Restate all the material verbatim, except for the pictures.
++++++++
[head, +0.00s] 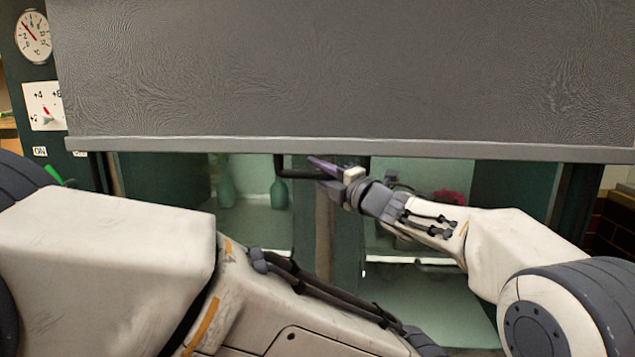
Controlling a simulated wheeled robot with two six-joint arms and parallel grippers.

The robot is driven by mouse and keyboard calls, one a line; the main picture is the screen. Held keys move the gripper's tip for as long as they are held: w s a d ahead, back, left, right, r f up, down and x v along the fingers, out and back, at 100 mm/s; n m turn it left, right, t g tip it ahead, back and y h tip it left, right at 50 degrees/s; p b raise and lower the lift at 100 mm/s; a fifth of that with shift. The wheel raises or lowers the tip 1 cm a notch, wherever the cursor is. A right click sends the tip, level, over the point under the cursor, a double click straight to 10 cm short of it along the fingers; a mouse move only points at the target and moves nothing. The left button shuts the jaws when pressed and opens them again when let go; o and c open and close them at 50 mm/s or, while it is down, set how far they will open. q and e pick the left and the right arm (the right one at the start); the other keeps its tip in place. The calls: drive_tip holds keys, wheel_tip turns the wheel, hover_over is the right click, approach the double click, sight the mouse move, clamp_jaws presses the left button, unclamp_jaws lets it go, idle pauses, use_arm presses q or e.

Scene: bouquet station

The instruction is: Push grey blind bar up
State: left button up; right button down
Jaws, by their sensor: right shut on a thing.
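The grey blind (340,70) hangs across the upper part of the head view. Its grey bar (200,145) runs along the lower edge, nearly level, from the left side to the right edge. A dark U-shaped handle (283,168) shows just below the middle of the bar. My right gripper (328,168) is at this handle, under the bar, and is shut on it; the fingers hide part of the handle. My left arm crosses the lower left, and its gripper is out of view.
Behind and below the blind is a cabinet with glass panes; green bottles (226,182) and a pink flower (447,197) show through. A dial gauge (33,37) and a white control plate (43,105) are at the upper left.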

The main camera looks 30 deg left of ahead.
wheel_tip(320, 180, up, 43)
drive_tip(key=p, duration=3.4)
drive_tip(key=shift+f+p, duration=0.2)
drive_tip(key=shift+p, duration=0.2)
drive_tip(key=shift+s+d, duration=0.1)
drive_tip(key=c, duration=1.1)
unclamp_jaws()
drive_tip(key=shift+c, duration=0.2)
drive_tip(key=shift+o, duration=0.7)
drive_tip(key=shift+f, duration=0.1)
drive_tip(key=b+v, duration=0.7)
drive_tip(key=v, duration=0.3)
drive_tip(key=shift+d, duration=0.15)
++++++++
=== OUTPUT BELOW ===
[head, +0.00s] 
Controlling a simulated wheeled robot with two six-joint arms and parallel grippers.

The robot is driven by mouse and keyboard calls, one a line; the main picture is the screen. Held keys move the gripper's tip for as long as they are held: w s a d ahead, back, left, right, r f up, down and x v along the fingers, out and back, at 100 mm/s; n m turn it left, right, t g tip it ahead, back and y h tip it left, right at 50 degrees/s; p b raise and lower the lift at 100 mm/s; a fifth of that with shift. The wheel raises or lowers the tip 1 cm a notch, wherever the cursor is. A right click sends the tip, level, over the point under the cursor, a double click straight to 10 cm short of it along the fingers; a mouse move only points at the target and moves nothing. The left button shuts the jaws when pressed and opens them again when let go; o and c open and close them at 50 mm/s or, while it is down, set how far they will open. q and e pick the left and the right arm (the right one at the start); the other keeps its tip in place. The calls: drive_tip holds keys, wheel_tip turns the wheel, hover_over is the right click, approach the double click, sight the mouse move, clamp_jaws presses the left button, unclamp_jaws lets it go, idle pauses, use_arm presses q or e.

Scene: bouquet station

The instruction is: Push grey blind bar up
State: left button up; right button down
Jaws, by their sensor: right shut on a thing.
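The grey blind (340,70) hangs across the upper part of the head view. Its grey bar (200,145) runs along the lower edge, nearly level, from the left side to the right edge. A dark U-shaped handle (283,168) shows just below the middle of the bar. My right gripper (328,168) is at this handle, under the bar, and is shut on it; the fingers hide part of the handle. My left arm crosses the lower left, and its gripper is out of view.
Behind and below the blind is a cabinet with glass panes; green bottles (226,182) and a pink flower (447,197) show through. A dial gauge (33,37) and a white control plate (43,105) are at the upper left.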

The main camera looks 30 deg left of ahead.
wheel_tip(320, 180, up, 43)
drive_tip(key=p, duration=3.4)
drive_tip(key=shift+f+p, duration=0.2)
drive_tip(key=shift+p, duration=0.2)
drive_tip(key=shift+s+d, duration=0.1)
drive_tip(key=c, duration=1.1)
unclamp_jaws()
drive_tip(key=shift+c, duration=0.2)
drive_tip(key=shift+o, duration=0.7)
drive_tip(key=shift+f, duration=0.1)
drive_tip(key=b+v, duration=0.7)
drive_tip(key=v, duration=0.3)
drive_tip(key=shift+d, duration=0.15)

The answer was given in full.